Count how many lines contain the word "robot". Please give only the number.
* Begin DATA SEGMENT *
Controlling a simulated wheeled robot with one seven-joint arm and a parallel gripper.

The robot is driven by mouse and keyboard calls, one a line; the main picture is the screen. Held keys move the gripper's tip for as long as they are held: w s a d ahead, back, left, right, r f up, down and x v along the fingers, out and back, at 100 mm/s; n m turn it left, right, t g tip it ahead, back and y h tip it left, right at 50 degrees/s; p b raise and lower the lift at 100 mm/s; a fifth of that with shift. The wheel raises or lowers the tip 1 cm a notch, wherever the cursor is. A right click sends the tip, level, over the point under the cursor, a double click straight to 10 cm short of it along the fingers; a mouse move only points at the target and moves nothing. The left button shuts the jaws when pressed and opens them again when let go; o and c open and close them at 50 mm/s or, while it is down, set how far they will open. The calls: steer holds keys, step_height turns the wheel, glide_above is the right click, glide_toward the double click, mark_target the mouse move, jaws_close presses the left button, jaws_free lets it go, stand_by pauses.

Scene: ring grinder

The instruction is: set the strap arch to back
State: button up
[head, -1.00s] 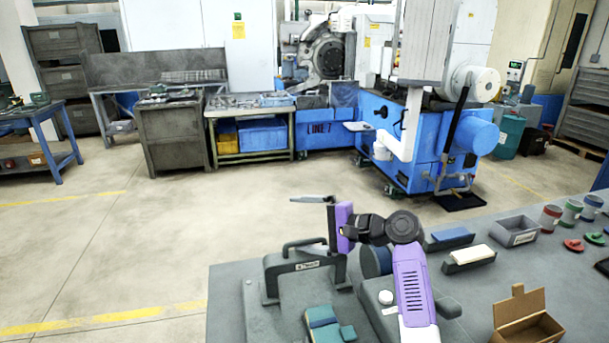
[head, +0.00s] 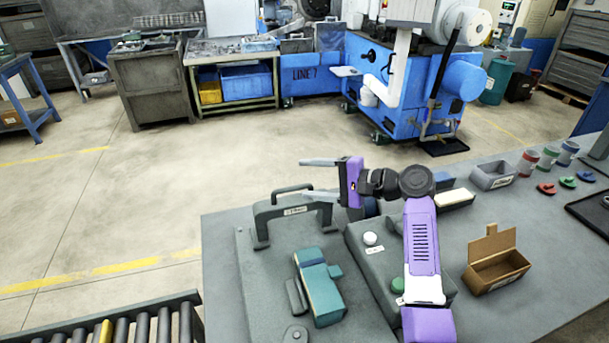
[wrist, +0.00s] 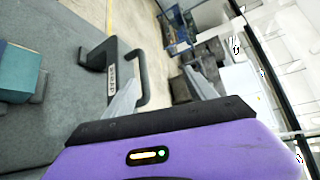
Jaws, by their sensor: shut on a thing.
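The strap arch (head: 287,210) is a dark grey bar bent over two legs, with a white label on its crossbar. It stands on a grey plate on the bench, roughly upright; I cannot tell its exact lean. My gripper (head: 308,180) is at the arch's right end, its two pale fingers pointing left. In the wrist view, the arch (wrist: 113,60) runs up to my gripper (wrist: 160,92), and its bar end lies between the two fingers. My gripper is shut on it; the exact contact is partly hidden.
A teal block (head: 321,290) lies in front of the arch, next to a grey box with a green button (head: 398,285). An open cardboard box (head: 497,267) and a grey bin (head: 493,176) stand to the right. A roller conveyor (head: 120,325) is at the lower left.

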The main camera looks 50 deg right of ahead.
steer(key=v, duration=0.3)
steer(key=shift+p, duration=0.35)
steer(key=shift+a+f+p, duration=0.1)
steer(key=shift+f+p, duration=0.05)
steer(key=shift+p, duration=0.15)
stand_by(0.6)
* End DATA SEGMENT *
RESULT OF THIS EXERCISE – 2